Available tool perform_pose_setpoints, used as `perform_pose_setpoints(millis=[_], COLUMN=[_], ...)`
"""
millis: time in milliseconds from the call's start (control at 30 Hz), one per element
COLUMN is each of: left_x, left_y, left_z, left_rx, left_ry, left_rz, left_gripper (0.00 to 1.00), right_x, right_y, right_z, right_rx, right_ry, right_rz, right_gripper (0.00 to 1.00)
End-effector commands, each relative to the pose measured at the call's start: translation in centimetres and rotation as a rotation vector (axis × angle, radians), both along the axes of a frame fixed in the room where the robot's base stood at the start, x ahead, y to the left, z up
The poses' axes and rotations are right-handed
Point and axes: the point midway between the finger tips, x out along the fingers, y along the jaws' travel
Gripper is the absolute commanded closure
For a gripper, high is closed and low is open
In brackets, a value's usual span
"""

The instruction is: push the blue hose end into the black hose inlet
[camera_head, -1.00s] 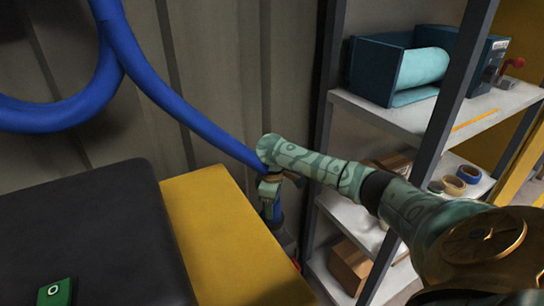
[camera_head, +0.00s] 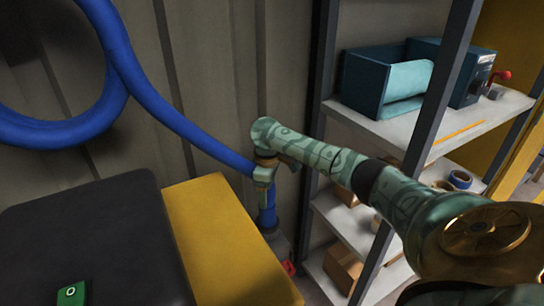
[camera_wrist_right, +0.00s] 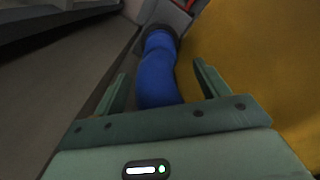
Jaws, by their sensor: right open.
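The blue hose (camera_head: 178,120) comes down from the upper left, passes my right gripper and runs on below it. In the right wrist view the hose (camera_wrist_right: 158,76) lies between the two fingers, and my right gripper (camera_wrist_right: 160,85) is open around it, with gaps at the sides. The hose's far end meets the black hose inlet (camera_wrist_right: 159,31), a dark ring on a grey housing; how deep it sits I cannot tell. In the head view my right gripper (camera_head: 264,176) is above the grey housing (camera_head: 278,242). My left gripper is not in view.
A yellow surface (camera_head: 222,240) and a black case-like block (camera_head: 85,235) with a green tag (camera_head: 72,293) are at the lower left. A shelf rack (camera_head: 400,130) holding a teal machine (camera_head: 385,82) stands at the right. A ribbed wall (camera_head: 215,60) is behind.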

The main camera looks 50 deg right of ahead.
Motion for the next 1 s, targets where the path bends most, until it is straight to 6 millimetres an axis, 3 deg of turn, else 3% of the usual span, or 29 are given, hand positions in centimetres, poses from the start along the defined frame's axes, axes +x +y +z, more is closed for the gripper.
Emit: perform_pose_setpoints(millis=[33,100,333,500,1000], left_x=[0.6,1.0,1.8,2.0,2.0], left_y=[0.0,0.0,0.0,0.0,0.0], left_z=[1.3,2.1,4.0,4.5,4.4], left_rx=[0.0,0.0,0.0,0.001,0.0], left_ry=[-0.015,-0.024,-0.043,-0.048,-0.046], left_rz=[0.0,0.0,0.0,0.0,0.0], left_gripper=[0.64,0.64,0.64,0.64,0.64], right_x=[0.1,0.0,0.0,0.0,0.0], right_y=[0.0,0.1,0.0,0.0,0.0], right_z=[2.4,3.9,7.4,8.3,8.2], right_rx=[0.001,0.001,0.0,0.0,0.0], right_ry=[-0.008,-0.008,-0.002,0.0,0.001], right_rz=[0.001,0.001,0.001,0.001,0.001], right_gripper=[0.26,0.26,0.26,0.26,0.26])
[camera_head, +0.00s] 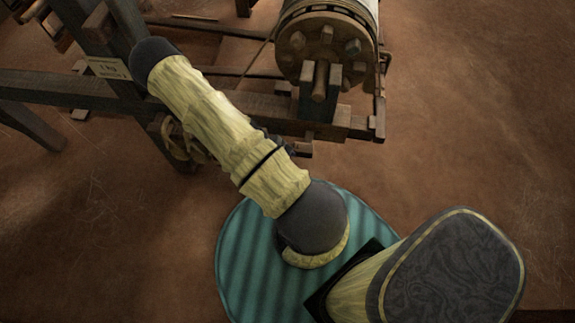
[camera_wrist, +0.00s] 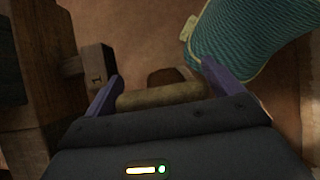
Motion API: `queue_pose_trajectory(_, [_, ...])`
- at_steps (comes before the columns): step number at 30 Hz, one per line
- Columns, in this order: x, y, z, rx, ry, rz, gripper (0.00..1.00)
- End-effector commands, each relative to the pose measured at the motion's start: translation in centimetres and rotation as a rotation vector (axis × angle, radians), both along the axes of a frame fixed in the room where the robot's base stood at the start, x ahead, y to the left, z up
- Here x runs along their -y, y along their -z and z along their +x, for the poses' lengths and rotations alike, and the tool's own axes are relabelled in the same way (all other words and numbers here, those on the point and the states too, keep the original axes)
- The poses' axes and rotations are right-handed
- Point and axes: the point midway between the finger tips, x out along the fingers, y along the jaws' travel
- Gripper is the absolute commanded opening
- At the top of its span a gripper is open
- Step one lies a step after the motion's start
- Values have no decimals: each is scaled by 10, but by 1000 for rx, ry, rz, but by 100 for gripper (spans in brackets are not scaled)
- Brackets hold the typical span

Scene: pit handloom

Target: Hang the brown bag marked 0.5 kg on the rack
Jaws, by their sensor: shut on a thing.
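My gripper (camera_wrist: 161,74) shows in the wrist view with its two purple fingers at either end of a tan, roll-like piece (camera_wrist: 160,95). It is shut on this piece, which looks like the top or handle of the bag. A darker brown part (camera_wrist: 166,76) shows just beyond it. No 0.5 kg marking is readable. In the head view my arm hides the gripper and the bag. A wooden block marked 1 (camera_wrist: 97,79) is close to the left finger. A sign (camera_head: 107,68), seemingly reading 1 kg, is on the dark wooden post in the head view.
The loom frame's long beam (camera_head: 60,88) runs across the left. A drum with a pegged wooden end (camera_head: 327,42) stands at the top middle. A tan coiled thing (camera_head: 177,145) shows low by the post, partly hidden. The brown floor (camera_head: 470,130) is clear on the right.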

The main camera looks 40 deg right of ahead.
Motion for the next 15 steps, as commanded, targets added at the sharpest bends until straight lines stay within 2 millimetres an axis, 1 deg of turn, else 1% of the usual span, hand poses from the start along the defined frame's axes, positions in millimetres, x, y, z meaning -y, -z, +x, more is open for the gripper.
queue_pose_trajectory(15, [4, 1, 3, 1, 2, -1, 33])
* * * * *
What needs to be done >> Reproduce each line exactly as it appears, omitting the pictures.

Solution >>
Available tool perform_pose_setpoints, used as `perform_pose_setpoints(millis=[_], COLUMN=[_], ...)`
"""
millis: time in milliseconds from the call's start (control at 30 Hz), one per element
COLUMN is each of: left_x, left_y, left_z, left_rx, left_ry, left_rz, left_gripper (0.00 to 1.00), right_x, right_y, right_z, right_rx, right_ry, right_rz, right_gripper (0.00 to 1.00)
End-effector commands, each relative to the pose measured at the call's start: translation in centimetres and rotation as a rotation vector (axis × angle, radians), both along the axes of a frame fixed in the room where the robot's base stood at the start, x ahead, y to the left, z up
The poses' axes and rotations are right-handed
Point and axes: the point midway between the finger tips, x out along the fingers, y along the jaws' travel
Gripper is the absolute commanded closure
For a gripper, high is closed and low is open
In brackets, a value's usual span
"""

The instruction is: push the blue hose end into the black hose inlet
[camera_head, -1.00s] 
[camera_head, +0.00s] 
[camera_wrist_right, +0.00s] 
Jaws, by their sensor: right open.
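The blue hose (camera_head: 178,120) comes down from the upper left, passes my right gripper and runs on below it. In the right wrist view the hose (camera_wrist_right: 158,76) lies between the two fingers, and my right gripper (camera_wrist_right: 160,85) is open around it, with gaps at the sides. The hose's far end meets the black hose inlet (camera_wrist_right: 159,31), a dark ring on a grey housing; how deep it sits I cannot tell. In the head view my right gripper (camera_head: 264,176) is above the grey housing (camera_head: 278,242). My left gripper is not in view.
A yellow surface (camera_head: 222,240) and a black case-like block (camera_head: 85,235) with a green tag (camera_head: 72,293) are at the lower left. A shelf rack (camera_head: 400,130) holding a teal machine (camera_head: 385,82) stands at the right. A ribbed wall (camera_head: 215,60) is behind.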

The main camera looks 50 deg right of ahead.
Motion for the next 1 s, targets where the path bends most, until it is straight to 6 millimetres an axis, 3 deg of turn, else 3% of the usual span, or 29 are given, hand positions in centimetres, poses from the start along the defined frame's axes, axes +x +y +z, more is closed for the gripper.
Emit: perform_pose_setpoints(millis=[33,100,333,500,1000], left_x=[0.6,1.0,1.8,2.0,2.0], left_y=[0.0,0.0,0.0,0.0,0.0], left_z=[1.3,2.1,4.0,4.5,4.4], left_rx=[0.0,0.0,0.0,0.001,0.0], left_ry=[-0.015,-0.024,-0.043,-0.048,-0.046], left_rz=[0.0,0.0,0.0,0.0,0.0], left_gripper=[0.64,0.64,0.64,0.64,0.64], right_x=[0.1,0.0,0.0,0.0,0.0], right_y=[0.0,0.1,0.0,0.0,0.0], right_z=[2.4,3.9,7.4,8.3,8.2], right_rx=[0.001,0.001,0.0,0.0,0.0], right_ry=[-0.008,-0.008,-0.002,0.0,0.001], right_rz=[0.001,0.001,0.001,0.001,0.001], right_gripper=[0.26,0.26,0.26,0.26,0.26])
[camera_head, +0.00s] 
[camera_wrist, +0.00s] 
Motion API: `queue_pose_trajectory(_, [_, ...])`
- at_steps (comes before the columns): step number at 30 Hz, one per line
- Columns, in this order: x, y, z, rx, ry, rz, gripper (0.00..1.00)
- End-effector commands, each relative to the pose measured at the motion's start: translation in centimetres and rotation as a rotation vector (axis × angle, radians), both along the axes of a frame fixed in the room where the robot's base stood at the start, x ahead, y to the left, z up
- Here x runs along their -y, y along their -z and z along their +x, for the poses' lengths and rotations alike, and the tool's own axes are relabelled in the same way (all other words and numbers here, those on the point and the states too, keep the original axes)
- The poses' axes and rotations are right-handed
- Point and axes: the point midway between the finger tips, x out along the fingers, y along the jaws' travel
- Gripper is the absolute commanded opening
- At the top of its span a gripper is open
- Step one lies a step after the motion's start
- Values have no decimals: each is scaled by 10, but by 1000 for rx, ry, rz, but by 100 for gripper (spans in brackets are not scaled)
- Brackets hold the typical span

Scene: pit handloom

Target: Hang the brown bag marked 0.5 kg on the rack
Jaws, by their sensor: shut on a thing.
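My gripper (camera_wrist: 161,74) shows in the wrist view with its two purple fingers at either end of a tan, roll-like piece (camera_wrist: 160,95). It is shut on this piece, which looks like the top or handle of the bag. A darker brown part (camera_wrist: 166,76) shows just beyond it. No 0.5 kg marking is readable. In the head view my arm hides the gripper and the bag. A wooden block marked 1 (camera_wrist: 97,79) is close to the left finger. A sign (camera_head: 107,68), seemingly reading 1 kg, is on the dark wooden post in the head view.
The loom frame's long beam (camera_head: 60,88) runs across the left. A drum with a pegged wooden end (camera_head: 327,42) stands at the top middle. A tan coiled thing (camera_head: 177,145) shows low by the post, partly hidden. The brown floor (camera_head: 470,130) is clear on the right.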

The main camera looks 40 deg right of ahead.
Motion for the next 15 steps, as commanded, targets added at the sharpest bends until straight lines stay within 2 millimetres an axis, 1 deg of turn, else 1% of the usual span, hand poses from the start along the defined frame's axes, positions in millimetres, x, y, z meaning -y, -z, +x, more is open for the gripper.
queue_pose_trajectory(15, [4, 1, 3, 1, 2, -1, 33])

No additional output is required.